As in any religious tradition, it helps to have some stock phrases that everyone can chime in on at the start and finish of certain sections of the service (readings, meditation, chanting). So saying “Namo Amida Butsu” together and in response to the leader during a weekly Sunday service, memorial/funeral, wedding etc. serves as punctuation in the flow of ritual routines.

But outside of those two contexts, is there a need to say “Namo Amida Butsu” out loud? I used to think Shinran specified oral recitation when he used the verb sho-suru but then Dr. Haneda pointed out that the original meaning of sho (tonaeru) was to “carefully consider.” As is described in Japanese dictionary sources, the Chinese character is a stylized picture of the scales of balance.

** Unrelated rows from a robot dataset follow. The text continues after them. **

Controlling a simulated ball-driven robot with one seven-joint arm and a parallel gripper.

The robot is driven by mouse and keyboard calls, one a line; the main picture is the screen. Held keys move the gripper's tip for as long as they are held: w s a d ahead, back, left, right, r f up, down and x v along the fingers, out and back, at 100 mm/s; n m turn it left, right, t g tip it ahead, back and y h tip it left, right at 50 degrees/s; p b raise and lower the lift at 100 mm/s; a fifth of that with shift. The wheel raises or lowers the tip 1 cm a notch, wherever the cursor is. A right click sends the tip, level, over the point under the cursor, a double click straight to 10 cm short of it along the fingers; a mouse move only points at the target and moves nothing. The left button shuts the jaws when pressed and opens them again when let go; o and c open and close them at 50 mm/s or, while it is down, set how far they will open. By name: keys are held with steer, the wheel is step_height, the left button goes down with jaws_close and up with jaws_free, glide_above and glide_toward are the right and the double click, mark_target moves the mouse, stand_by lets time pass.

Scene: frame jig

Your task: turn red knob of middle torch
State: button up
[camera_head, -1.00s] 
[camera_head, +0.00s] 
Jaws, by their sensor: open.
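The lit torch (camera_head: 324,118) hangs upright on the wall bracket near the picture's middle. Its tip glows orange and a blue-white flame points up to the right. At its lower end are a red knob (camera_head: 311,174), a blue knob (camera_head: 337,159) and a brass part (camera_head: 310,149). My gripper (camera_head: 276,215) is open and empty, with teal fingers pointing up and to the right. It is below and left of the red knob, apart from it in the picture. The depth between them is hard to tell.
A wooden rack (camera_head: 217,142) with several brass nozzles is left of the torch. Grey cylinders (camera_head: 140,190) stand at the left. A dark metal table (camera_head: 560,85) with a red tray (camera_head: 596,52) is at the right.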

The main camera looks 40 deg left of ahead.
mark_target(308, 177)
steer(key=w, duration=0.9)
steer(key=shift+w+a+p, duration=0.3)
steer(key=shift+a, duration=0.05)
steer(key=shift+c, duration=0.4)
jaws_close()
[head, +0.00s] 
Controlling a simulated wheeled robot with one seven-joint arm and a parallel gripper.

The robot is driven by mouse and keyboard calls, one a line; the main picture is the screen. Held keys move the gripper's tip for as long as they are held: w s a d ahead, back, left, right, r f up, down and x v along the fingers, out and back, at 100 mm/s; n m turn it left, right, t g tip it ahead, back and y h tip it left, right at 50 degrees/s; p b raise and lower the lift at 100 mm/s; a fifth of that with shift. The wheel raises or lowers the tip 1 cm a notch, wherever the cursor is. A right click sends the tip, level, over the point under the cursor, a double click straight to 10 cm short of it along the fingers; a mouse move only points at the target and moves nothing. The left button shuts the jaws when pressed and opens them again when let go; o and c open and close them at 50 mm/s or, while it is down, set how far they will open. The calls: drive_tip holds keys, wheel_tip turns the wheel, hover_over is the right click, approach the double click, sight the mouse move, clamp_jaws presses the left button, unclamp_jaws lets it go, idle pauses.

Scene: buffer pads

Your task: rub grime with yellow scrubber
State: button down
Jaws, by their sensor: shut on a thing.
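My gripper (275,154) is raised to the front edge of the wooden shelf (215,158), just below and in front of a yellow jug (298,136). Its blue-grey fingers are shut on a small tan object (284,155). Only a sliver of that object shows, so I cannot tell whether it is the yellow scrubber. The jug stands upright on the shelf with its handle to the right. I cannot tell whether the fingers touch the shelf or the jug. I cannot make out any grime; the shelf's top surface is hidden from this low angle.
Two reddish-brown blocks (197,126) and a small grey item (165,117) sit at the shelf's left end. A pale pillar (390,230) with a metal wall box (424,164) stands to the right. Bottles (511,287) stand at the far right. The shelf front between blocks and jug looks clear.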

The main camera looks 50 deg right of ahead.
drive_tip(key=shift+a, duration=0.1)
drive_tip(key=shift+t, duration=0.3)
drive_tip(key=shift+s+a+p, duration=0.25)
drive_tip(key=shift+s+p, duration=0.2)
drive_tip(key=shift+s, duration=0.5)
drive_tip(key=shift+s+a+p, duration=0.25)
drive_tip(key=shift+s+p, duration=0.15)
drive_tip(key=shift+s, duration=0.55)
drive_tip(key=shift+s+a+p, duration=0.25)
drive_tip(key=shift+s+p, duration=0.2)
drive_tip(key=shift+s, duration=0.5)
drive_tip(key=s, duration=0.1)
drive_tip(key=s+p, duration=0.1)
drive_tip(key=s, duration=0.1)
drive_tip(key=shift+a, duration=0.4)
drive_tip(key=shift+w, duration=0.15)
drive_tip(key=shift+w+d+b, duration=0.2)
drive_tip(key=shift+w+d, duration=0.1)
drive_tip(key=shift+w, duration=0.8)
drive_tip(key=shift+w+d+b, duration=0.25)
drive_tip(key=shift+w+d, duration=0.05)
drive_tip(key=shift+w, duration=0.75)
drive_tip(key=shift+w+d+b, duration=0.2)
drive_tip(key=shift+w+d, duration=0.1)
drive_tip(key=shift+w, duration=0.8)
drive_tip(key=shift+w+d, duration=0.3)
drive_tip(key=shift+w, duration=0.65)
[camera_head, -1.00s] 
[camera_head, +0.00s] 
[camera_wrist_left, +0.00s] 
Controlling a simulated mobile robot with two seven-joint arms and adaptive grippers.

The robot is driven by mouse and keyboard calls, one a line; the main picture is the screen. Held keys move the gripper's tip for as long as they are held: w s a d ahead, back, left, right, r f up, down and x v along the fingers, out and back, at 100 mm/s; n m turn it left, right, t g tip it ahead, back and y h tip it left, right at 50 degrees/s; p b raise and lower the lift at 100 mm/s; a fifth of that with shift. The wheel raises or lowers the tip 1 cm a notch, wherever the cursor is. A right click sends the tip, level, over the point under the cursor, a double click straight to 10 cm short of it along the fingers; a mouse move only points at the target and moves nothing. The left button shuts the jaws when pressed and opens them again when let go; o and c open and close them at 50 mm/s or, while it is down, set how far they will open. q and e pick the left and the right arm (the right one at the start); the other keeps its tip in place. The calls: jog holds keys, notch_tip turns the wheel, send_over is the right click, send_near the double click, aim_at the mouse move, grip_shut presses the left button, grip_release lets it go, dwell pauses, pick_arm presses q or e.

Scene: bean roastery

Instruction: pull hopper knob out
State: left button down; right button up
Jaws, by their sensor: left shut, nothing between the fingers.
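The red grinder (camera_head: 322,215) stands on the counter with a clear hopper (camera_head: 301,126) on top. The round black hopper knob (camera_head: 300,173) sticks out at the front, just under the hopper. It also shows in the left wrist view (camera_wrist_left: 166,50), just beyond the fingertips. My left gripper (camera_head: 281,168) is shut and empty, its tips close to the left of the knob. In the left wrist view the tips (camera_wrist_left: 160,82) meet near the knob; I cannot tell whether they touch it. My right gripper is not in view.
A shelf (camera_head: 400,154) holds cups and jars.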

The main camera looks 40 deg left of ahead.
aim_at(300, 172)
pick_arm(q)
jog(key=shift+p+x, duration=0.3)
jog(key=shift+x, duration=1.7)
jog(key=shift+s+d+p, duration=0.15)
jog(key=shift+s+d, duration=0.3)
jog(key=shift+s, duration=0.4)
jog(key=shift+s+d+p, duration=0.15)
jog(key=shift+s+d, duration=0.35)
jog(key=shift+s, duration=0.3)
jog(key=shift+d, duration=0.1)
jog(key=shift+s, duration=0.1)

Maybe when the person doing the weighing announced when the object was in balance, the verb came to have the meaning of “vocalizing.”


The great Higashi lineage teachers such as Kiyozawa and Maida don’t write about “Namu Amida Butsu” very much and for all the times I’ve heard Rev. Gyoko Saito speak in services and lectures, he seldom inserted “Namu Amida Butsu.” But what all the great teachers do talk about is the nembutsu. For certain persons at particular times, the nembutsu could take the form of saying “Namo Amida Butsu.” But the nembutsu that the great teachers describe is too profound and universal to be restricted to a specific kind of action.

The title of this post is a statement, not a question. Here are three general categories of why I refer to the saying “Namo Amida Butsu” as the seven-syllable barrier.

It perpetuates the impression that Jodo Shinshu is an exclusive group that identifies as Japanese.
The saying of “Namo Amida Butsu” seems like a special phrase that the insiders say to each other like members of some old men’s lodge. And in Jodo Shinshu no matter what country you are in and what language you speak, you are required to say the phrase in Japanese pronunciation – an indication of the primacy of Japan and its culture.

It makes Buddhism into hocus-pocus incantation rather than teachings of self-examination and awakening to reality.
Just as Zen in the West played into the American cultural streak of anti-intellectualism (“You don’t have to know what Buddha or anyone else said, just sit on this here cushion until I hit the gong”), too many Jodo Shinshu ministers get to play the part of the Wise Master, “Just keep saying Namo Amida Butsu and don’t worry about what it means,” instead of making the effort to explain anything that smacks of scholarship (sutras, history etc.). What’s lost is the opportunity to hear the essence of the Buddha-Dharma which is what Shinran dedicated his life to bringing to us through his many written works.

It becomes a “required practice” which contradicts the ultimate Mahayana principle of unconditional access to awakening for all beings.
To hear the strained speech of the current Otani-ha abbot, a deaf-mute, should be a reminder to us all that saying “Namo Amida Butsu” is not an “easy practice” for anyone with physical or mental disabilities. Recitation becomes a forced custom divorced from what “Namo Amida Butsu” was meant to express. Suppose Shinran had a laugh that was a high-pitched “Tee hee hee” and everyone thought they had to copy it exactly in order to attain his level of bliss. That recitation ignores what made Shinran laugh in the first place and the fact that laughter is a spontaneous expression of enjoyment with each person having their own unique way of laughing. Instead of enjoying a good laugh, the imitators are stuck joylessly repeating “Tee hee hee, tee hee hee.”

What “Namo Amida Butsu” expresses is the voice of hongan, the deepest aspiration, the universal wish to awaken to the interconnected oneness of all life, liberated from the delusion of self. At the recent Dharmathon, I would say the story that Rev. Fred Brenion told was an example of the nembutsu. In his job working at a prison for the criminally insane, he encountered a woman who had murdered her children. He couldn’t help feeling a sense of revulsion about her crime, yet he felt enabled to say to her, “There is no pit too deep for God’s hand to reach into.” Knowing she was a Christian, Rev. Fred felt it was better to tell her that instead of trying to convert her with talk of Amida’s Light. To me, hearing that story was to hear the nembutsu, the voice of hongan, the universal wish – the voice that makes us contemplate and remember (nem-) what awakening (-butsu) is.